Еще один момент: у нас есть храм — Золотая обитель Будды Шакьямуни, он был построен недавно, но дело не в этом: типичный буддистский храм, который расписывали тибетцы. На улице — монохром, как будто выключили цвет, а внутри храма — буйство красок, странные сочетания для европейского глаза — например, они очень любят розовый с желтым. Мне в голову не приходило, что это в принципе может быть красиво. И мы поняли, что можем это использовать в наших интерьерах — они наполнены сочетаниями таких приглушенных, но очень насыщенных красок. Задача художника была — создать храм внутри каждого дома. Сами калмыки — они минималисты по сути. Когда мы приезжали и смотрели дома, русские очень сильно отличались от калмыцких по интерьеру. У меня в квартире куча маленьких деталей, у русских людей тоже так: какие-то баночки, скляночки, мешочки, горшочки, цветочки. У калмыков нет вообще ничего: зал, стоит телевизор и диван. Или — кровать и шкаф. Ничего нигде не валяется. Нет ни маленькой баночки, ни скляночки. Это очень сильно бросалось в глаза. Им очень нравится пустое пространство.

— Почему вы говорите «им»?

— Потому что я уже давно смотрю со стороны. Я как будто отмечаю это как некий факт, особенно в работе, когда нужно объяснять художнику или оператору. Я же не могу сказать, «посмотрите как у нас». Это странно. Конечно, есть такая проблема. Когда мы живем вне дома, мы так гордимся своими корнями и культурой, а, возвращаясь, чувствуем, что все не так поэтично. Это большая проблема — горжусь, но я не с вами. Мой сценарий «Тачал», который я сейчас пишу на «Культбюро» — об этом, но о нем я пока не готова говорить.

— Из чего еще складывался сценарий? Откуда взялась сюжетная линия с рыбаками-браконьерами?

— Ее не могло не быть — это завязка сюжета, источник косвенной вины [надзирающих органов]. Все, что касается моря, тесно с ними связано. Если раньше одна структура контролировала рыбаков, то сейчас их пять, совершенно разных.
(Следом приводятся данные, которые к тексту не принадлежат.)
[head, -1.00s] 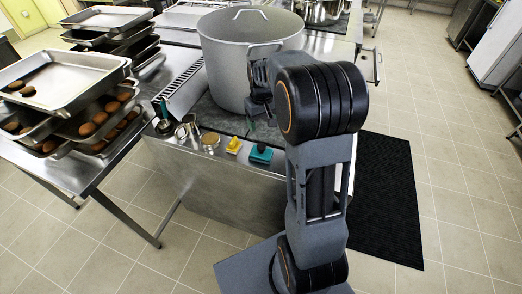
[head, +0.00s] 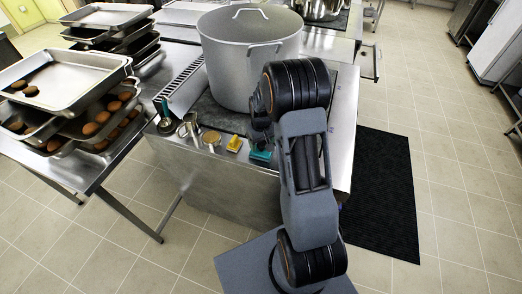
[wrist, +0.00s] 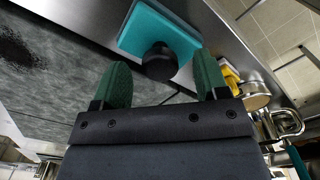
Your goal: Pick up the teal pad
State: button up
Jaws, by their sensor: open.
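The teal pad (head: 262,155) lies on the steel counter near its front edge, partly hidden by my arm in the head view. In the wrist view the teal pad (wrist: 150,27) shows as a flat block with a round black knob (wrist: 160,61) on it. My gripper (wrist: 161,72) is open, with its two green fingers apart and nothing held between them. The knob appears between and just beyond the fingertips. I cannot tell the exact gap in height. In the head view the fingertips are hidden behind my arm.
A yellow object (head: 234,144) sits just left of the pad, then a round-topped container (head: 211,138) and metal utensils (head: 188,126). A large stockpot (head: 248,60) stands behind. Stacked trays of baked goods (head: 62,82) fill the left table.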

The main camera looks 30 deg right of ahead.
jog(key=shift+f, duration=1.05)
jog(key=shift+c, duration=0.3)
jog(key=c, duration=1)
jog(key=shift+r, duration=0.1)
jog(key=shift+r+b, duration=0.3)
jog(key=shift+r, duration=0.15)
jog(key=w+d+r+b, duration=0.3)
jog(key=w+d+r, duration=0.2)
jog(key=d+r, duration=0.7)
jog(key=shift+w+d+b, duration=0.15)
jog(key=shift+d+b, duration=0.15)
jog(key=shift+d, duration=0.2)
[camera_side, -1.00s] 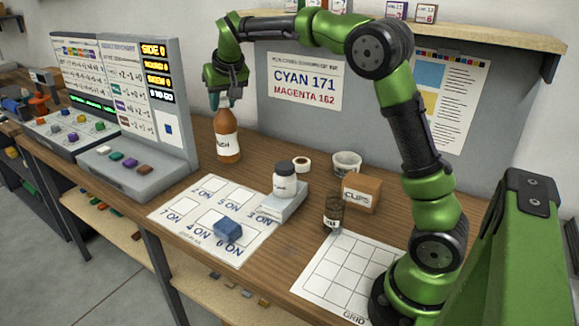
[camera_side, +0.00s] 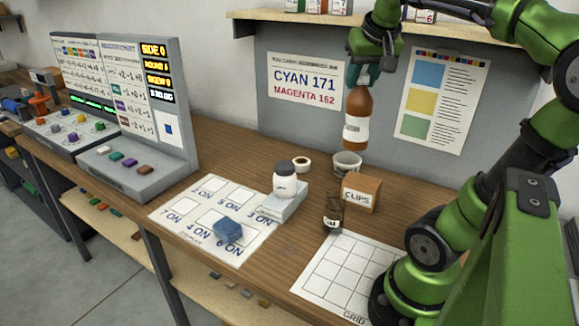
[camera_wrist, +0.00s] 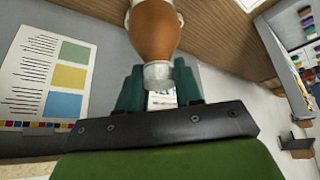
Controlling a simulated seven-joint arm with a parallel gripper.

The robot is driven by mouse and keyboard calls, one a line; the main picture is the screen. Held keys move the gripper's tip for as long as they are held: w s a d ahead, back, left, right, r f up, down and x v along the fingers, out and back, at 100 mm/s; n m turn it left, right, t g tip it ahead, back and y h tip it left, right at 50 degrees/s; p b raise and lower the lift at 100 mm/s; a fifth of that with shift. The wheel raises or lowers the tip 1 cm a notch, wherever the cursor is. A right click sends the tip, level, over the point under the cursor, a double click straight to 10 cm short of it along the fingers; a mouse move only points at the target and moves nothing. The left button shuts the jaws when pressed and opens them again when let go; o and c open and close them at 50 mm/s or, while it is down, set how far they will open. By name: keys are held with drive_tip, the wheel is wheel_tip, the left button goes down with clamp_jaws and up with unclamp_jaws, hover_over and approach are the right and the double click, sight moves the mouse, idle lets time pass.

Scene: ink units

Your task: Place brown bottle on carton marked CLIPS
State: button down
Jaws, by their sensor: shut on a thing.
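The brown bottle (camera_side: 357,108) with a white label hangs upright in the air from my gripper (camera_side: 363,76), which is shut on its neck. It is above the carton marked CLIPS (camera_side: 361,194), a small brown box on the bench, with a clear gap between them. In the wrist view the bottle (camera_wrist: 154,30) shows between the fingers of my gripper (camera_wrist: 158,88), its pale cap or neck at the fingertips. The carton cannot be made out in the wrist view.
A small dark jar (camera_side: 333,214) stands left of the carton, and a pale cup (camera_side: 346,164) stands behind it. A white bottle (camera_side: 285,184) sits on a grey block (camera_side: 283,208). A wooden shelf (camera_side: 440,32) runs along the wall above.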

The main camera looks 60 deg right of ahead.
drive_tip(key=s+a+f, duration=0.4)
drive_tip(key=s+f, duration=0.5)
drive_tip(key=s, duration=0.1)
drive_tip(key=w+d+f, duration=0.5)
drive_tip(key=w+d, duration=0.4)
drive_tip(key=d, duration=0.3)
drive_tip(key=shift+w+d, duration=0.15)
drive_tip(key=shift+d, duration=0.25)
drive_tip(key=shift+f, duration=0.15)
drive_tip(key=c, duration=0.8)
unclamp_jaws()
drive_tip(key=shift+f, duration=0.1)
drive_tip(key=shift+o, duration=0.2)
В принципе, рыбой уже стало заниматься невыгодно: пять килограммов разрешают привезти на берег, все остальное надо отдать за бесценок там, в море. Естественно, это диктует некие правила выживания: они ведь живут этой рыбой, других вариантов у них мало. Если говорить про осетрину… Утверждают, что это браконьеры виноваты в том, что рыба уходит. На самом деле рыба уходит, потому что поставили нефтяные вышки на Каспии на ее вековом пути — и рыба сошла с ума. Она не может понять, почему здесь что-то стоит и перестает метать икру — популяция резко сократилась. Но фильм-то не о браконьерах. Если бы я хотела снимать про этих людей, там был бы хотя бы один кадр с рыбой. Но мне наоборот хотелось этого избежать — хотелось говорить о женщине, которая не может найти саму себя.

— Но вы же решили снимать именно в рыболовецком поселке, в Лагани, почему?

— Так было с самого начала, на уровне идеи о том, что есть мужчина, который куда-то уходит, и его нужно ждать. Я знала таких людей. Среди моих родственников был человек, который также ушел в море и погиб, замерз — его нашли в камышах. Сценарий был написан очень быстро, дней за пять, все было неосознанно — это потом я уже поняла, что в нем вся моя жизнь.